▽

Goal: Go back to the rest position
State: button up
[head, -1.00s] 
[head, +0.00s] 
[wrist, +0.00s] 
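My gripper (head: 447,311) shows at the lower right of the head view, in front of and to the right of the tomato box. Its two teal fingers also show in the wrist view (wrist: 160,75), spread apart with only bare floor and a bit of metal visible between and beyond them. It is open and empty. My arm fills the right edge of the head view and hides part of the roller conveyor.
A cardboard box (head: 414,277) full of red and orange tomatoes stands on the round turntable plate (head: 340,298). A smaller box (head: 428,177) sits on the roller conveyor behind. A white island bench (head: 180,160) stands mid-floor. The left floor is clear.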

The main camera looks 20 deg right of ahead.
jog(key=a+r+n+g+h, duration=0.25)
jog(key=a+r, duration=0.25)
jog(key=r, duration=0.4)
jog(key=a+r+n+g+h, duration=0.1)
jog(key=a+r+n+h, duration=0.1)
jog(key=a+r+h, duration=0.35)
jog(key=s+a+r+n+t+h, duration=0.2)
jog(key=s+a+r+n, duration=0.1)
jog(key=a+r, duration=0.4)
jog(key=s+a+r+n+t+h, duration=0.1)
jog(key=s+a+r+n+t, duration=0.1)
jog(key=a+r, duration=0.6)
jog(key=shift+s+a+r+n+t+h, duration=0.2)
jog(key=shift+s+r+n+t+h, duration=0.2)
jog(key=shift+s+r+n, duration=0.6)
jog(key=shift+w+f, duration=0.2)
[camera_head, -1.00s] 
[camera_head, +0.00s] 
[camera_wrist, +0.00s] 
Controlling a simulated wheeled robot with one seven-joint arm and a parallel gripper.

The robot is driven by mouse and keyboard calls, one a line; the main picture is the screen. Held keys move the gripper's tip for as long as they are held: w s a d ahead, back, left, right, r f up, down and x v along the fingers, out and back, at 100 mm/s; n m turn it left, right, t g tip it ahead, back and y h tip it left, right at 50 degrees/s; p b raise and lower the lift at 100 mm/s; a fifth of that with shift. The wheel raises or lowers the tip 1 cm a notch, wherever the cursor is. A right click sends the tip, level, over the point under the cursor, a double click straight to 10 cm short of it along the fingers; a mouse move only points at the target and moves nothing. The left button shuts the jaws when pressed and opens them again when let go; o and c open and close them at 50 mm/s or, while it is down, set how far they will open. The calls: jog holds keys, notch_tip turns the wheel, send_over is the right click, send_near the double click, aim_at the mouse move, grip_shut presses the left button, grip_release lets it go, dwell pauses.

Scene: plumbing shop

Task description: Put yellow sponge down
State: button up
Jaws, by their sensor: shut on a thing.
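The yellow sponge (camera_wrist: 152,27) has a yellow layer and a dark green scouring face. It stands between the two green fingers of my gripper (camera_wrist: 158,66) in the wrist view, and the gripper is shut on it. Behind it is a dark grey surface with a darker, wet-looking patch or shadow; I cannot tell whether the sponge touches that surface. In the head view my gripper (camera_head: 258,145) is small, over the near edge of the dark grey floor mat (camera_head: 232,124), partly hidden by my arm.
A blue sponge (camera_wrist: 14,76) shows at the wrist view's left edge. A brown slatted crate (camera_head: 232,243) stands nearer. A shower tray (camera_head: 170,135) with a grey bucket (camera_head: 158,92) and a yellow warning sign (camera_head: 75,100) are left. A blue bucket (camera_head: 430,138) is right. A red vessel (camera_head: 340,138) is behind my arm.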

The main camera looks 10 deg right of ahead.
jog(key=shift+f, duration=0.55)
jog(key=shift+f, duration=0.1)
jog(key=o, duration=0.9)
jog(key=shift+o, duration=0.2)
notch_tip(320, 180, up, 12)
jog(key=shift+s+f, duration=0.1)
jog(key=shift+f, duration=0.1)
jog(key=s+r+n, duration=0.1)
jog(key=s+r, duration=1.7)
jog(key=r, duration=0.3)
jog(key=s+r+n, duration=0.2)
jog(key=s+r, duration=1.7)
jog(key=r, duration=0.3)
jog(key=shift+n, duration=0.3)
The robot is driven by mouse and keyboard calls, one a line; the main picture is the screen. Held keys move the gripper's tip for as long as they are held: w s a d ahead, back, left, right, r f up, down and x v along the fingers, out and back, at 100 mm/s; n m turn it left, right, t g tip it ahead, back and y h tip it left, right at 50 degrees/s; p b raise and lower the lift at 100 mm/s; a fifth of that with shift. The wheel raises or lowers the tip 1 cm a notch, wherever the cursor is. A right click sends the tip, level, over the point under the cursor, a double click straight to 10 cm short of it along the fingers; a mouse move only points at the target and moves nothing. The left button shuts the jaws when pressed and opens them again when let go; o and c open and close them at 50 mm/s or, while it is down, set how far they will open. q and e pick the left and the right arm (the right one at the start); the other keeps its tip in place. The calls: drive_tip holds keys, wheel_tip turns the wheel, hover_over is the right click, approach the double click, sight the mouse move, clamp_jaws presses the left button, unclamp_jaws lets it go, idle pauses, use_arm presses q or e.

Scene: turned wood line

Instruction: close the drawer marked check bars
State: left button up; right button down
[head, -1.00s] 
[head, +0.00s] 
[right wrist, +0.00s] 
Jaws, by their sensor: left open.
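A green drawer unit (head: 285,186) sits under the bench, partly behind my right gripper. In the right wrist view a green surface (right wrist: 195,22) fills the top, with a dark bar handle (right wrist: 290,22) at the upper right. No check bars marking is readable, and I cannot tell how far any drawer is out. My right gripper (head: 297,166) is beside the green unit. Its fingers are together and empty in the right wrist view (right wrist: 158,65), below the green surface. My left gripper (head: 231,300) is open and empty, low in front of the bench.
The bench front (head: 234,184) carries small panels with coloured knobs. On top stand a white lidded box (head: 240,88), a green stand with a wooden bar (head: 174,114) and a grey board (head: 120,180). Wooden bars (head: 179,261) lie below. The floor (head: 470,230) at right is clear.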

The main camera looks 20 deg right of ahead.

△

> [OBJECTIVE]: Search the records for the word "Scene". Copy every line that has it.

> [IN RESPONSE]:
Scene: plumbing shop
Scene: turned wood line

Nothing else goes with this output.